Problem to work on ->
Where a line of the material contains the string "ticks", copy that line.

Source data ->
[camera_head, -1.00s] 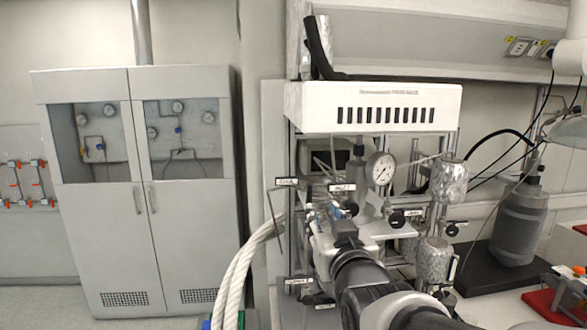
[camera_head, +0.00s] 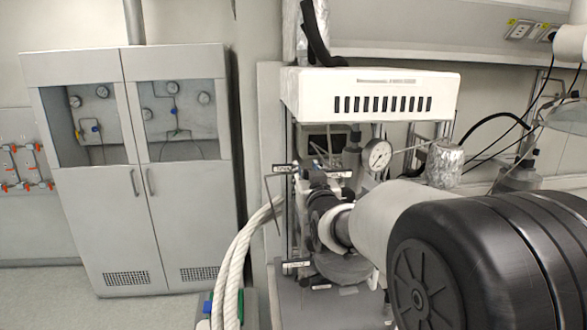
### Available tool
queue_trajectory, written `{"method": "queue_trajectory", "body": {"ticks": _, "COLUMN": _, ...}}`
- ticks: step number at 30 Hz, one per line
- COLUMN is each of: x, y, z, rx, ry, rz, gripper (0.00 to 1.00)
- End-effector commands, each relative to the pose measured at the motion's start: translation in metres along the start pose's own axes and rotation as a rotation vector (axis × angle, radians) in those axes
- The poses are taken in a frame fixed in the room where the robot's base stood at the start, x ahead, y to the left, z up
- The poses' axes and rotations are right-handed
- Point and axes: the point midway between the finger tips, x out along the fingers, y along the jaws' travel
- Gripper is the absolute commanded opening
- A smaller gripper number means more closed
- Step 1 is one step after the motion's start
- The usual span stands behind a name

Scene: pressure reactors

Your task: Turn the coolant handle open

In response ->
queue_trajectory, written `{"method": "queue_trajectory", "body": {"ticks": _, "COLUMN": _, ...}}`
- ticks: step number at 30 Hz, one per line

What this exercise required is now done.